The Let Them Theory by Mel Robbins

My Rating:

( 7.5 )

Author:

Publisher: Hay House

Published Date: 2024

Pages: 322

Recommended Read

My Review of The Let Them Theory

— A Kingdom Perspective on Boundaries, Surrender, and Trust

Mel Robbins delivers a straight-shooting message in The Let Them Theory, a book that speaks directly to those of us who’ve exhausted ourselves trying to manage other people’s behavior, emotions, or choices. The core idea she presents is deceptively simple: if someone wants to leave, criticize, pull away, or misunderstand you—let them.

At first glance, it’s a mindset shift aimed at peace. But dig a little deeper, and you’ll find it’s also a call to release. Release the need to explain. Release the pressure to perform. Release the false responsibility we’ve taken on to control things we were never meant to carry. And that’s what makes this book hit home for so many people stuck in cycles of people-pleasing, over-functioning, and chronic anxiety in relationships.

Robbins doesn’t dress it up. She’s blunt and practical. Her delivery is more coach than counselor, more fire-starter than hand-holder. And in many ways, that’s refreshing. In a culture obsessed with over-analyzing and over-explaining, The Let Them Theory offers a hard stop. A boundary. A necessary pause. And for many readers, that alone will feel like freedom.

The Power in Letting Go — But What’s Missing?

That message is liberating. But as someone who walks in faith, I couldn’t help but feel the spiritual gap. There’s wisdom here, but it stops short of something deeper—something eternal.

Letting people go isn’t just about reclaiming your energy or emotional peace. In the Kingdom of God, letting go is an act of trust. It’s not detachment for the sake of self-protection—it’s surrender for the sake of obedience.

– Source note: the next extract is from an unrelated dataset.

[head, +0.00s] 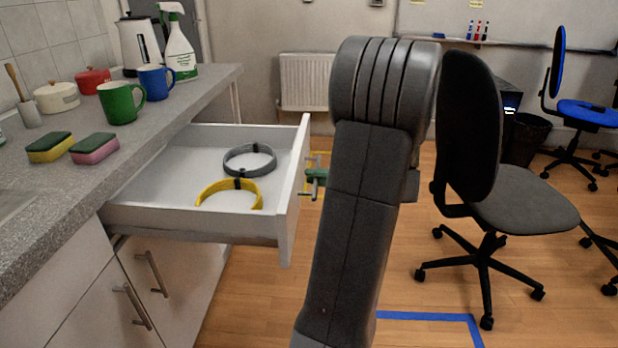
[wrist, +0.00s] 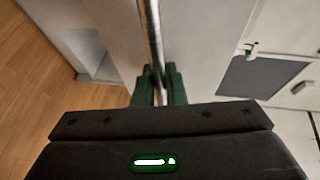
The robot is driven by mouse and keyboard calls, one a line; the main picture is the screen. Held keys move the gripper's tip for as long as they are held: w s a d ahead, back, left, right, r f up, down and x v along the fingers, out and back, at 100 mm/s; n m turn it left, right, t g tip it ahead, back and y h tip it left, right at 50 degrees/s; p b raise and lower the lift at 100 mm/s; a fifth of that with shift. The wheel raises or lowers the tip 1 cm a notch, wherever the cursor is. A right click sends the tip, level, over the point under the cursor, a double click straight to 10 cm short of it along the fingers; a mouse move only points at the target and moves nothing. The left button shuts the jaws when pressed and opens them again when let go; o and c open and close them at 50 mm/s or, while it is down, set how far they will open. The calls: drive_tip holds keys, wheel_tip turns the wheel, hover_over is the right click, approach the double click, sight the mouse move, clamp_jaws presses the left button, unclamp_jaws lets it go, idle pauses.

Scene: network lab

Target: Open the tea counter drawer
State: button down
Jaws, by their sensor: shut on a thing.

Letting them doesn’t mean you don’t care. It means you’re no longer trying to be God in someone else’s life. And there’s a big difference between setting healthy boundaries and building emotional walls. One is rooted in wisdom. The other is rooted in fear.

Where The Let Them Theory falls short is in acknowledging that some relationships, especially covenant ones, require endurance. They require spiritual discernment—not just emotional detachment. Sometimes the most courageous thing you can do isn’t to walk away… it’s to stay spiritually present while surrendering the outcome to God. That’s a different kind of “letting them.” One that says, I’ll love you, but I won’t chase you. I’ll stay aligned with truth, even if you don’t choose it.

Letting Go vs. Giving Up

Mel’s message, while timely and helpful, rides close to the edge of disengagement. If misunderstood, it could easily become a defense mechanism. A way to justify emotional cutoff or a hardening of the heart. But that’s not the goal of healthy boundaries. That’s not what God teaches.

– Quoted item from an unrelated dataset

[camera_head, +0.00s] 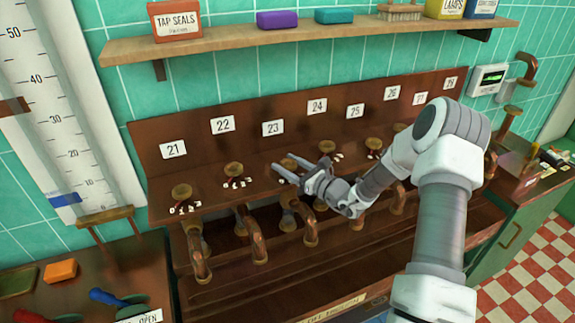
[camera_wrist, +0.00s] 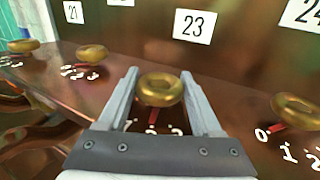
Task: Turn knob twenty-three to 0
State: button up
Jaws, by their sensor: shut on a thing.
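Knob twenty-three is a round brass knob (camera_wrist: 161,89) on the copper panel, below the white "23" label (camera_wrist: 195,25). The label also shows in the head view (camera_head: 273,128). My gripper (camera_wrist: 160,85) has one finger on each side of the knob and is shut on it; it also shows in the head view (camera_head: 284,165). A red pointer (camera_wrist: 152,118) under the knob points toward the wrist camera, near the middle of the white scale digits. The digits are partly hidden by my gripper, so I cannot read the setting surely.
Knob twenty-two (camera_wrist: 92,53) stands to the left and knob twenty-four (camera_wrist: 297,108) close on the right, its red pointer toward 0. Copper spouts (camera_head: 256,240) hang below the knob row. A wooden shelf (camera_head: 225,38) runs above the labels.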

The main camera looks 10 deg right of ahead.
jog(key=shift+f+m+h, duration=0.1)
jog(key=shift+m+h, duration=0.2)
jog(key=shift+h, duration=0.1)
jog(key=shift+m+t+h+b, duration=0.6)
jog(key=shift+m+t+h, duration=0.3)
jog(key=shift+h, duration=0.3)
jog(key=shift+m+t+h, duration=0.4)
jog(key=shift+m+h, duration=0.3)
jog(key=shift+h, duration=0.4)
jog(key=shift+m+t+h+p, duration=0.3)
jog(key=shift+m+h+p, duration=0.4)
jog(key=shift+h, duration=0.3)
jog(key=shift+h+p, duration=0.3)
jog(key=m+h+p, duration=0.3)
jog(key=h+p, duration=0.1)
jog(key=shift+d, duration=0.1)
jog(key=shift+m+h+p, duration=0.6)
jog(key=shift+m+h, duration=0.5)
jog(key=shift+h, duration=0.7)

Scripture calls us to “speak the truth in love” (EPHESIANS 4:15), not to ghost or shut down. Sometimes we’re called to wait. Other times, to walk away. But always, we’re called to trust God with the outcome—not just use detachment as a shortcut to avoid pain.

And here’s the hard truth: letting someone go doesn’t always feel like peace at first. Sometimes it feels like loss. Like grief. Like failure. But faith says: if God is asking you to release it, there’s purpose in the pruning. Not everything we want is meant to stay—and not everything that leaves is a loss.

A Helpful Tool — Not a Complete Framework

That said, I’m not throwing out the book. The Let Them Theory is helpful. It’s practical. And for those caught in emotionally draining relationships or cycles of codependency, it provides language they may not have had before. It can be the first step in a longer healing journey.

But it’s not a complete framework. Not for those of us who live under a higher authority. Not for those who believe in covenant, calling, and spiritual growth.

This book offers a starting point—but don’t stop there. Letting them go is only half the equation. The second half is letting God lead. That’s where real peace comes from—not just from boundaries, but from trust. From knowing that your value isn’t determined by who stays, who understands, or who approves.

It’s determined by the One who never leaves, never misunderstands, and already called you worthy.

Final Thoughts: Should You Read It?

Yes—but read it with discernment. Let Mel Robbins give you the push to stop controlling and over-functioning. But then take that momentum and bring it to the Cross. Ask God what needs to be released—and what still needs to be restored.

Because boundaries are wise, but surrender is holy.
And freedom doesn’t come just from letting them go—it comes from letting God have it all.